• _Task goal_
Would you quote the material below from its first line through the line containing "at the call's", exactly and with both ends included?

• _Data for this exercise_
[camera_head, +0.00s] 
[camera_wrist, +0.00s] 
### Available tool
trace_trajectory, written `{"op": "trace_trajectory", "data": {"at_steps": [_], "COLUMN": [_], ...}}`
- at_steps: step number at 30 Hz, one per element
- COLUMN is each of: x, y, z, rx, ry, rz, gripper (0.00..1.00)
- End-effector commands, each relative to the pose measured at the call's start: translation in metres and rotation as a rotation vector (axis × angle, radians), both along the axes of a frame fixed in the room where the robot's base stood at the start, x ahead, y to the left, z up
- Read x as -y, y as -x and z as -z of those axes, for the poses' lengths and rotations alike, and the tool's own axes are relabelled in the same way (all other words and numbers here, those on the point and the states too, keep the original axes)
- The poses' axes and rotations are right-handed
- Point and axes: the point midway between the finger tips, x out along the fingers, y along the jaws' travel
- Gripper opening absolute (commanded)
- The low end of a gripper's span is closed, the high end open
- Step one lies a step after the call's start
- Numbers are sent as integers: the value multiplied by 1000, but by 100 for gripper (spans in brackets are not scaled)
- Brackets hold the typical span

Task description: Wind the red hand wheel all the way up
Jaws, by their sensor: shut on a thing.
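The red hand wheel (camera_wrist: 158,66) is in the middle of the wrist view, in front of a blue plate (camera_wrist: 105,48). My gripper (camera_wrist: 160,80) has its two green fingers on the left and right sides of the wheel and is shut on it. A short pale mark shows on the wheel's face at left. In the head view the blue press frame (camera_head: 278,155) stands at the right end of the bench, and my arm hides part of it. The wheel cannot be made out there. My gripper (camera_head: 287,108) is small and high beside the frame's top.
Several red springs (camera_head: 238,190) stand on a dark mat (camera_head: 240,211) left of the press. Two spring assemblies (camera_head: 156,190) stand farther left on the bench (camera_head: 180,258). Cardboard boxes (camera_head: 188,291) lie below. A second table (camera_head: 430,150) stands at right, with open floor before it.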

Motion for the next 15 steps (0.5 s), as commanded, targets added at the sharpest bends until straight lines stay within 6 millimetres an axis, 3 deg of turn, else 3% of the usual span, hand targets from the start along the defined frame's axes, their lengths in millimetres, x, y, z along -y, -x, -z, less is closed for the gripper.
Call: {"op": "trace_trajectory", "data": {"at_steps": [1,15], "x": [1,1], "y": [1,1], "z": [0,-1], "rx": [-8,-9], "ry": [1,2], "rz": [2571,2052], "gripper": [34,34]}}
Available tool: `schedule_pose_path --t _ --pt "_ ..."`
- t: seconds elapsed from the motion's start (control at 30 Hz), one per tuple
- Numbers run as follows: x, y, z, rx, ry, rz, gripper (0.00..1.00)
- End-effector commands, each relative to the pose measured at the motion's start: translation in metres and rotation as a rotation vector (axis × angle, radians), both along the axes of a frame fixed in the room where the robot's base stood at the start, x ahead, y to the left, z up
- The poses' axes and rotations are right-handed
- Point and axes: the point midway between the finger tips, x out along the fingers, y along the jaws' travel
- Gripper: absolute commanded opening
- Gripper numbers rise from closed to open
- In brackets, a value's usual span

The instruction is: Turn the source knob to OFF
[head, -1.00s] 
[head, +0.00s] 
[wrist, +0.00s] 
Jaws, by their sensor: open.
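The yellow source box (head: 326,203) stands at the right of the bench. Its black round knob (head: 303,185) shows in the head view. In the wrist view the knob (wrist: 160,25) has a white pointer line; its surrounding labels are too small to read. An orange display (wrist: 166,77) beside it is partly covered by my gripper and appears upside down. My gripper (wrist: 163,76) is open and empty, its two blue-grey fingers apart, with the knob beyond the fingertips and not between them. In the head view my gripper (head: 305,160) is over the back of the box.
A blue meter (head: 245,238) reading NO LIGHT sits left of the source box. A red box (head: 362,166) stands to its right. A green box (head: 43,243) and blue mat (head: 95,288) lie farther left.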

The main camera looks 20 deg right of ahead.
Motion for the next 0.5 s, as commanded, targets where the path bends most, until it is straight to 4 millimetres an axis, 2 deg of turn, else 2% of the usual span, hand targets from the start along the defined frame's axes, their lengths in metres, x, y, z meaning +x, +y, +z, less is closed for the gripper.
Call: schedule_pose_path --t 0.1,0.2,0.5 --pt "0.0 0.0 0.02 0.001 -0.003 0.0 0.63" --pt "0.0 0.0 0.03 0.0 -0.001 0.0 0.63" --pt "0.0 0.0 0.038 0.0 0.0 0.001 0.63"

• _Solved problem_
[camera_head, +0.00s] 
[camera_wrist, +0.00s] 
### Available tool
trace_trajectory, written `{"op": "trace_trajectory", "data": {"at_steps": [_], "COLUMN": [_], ...}}`
- at_steps: step number at 30 Hz, one per element
- COLUMN is each of: x, y, z, rx, ry, rz, gripper (0.00..1.00)
- End-effector commands, each relative to the pose measured at the call's start: translation in metres and rotation as a rotation vector (axis × angle, radians), both along the axes of a frame fixed in the room where the robot's base stood at the start, x ahead, y to the left, z up

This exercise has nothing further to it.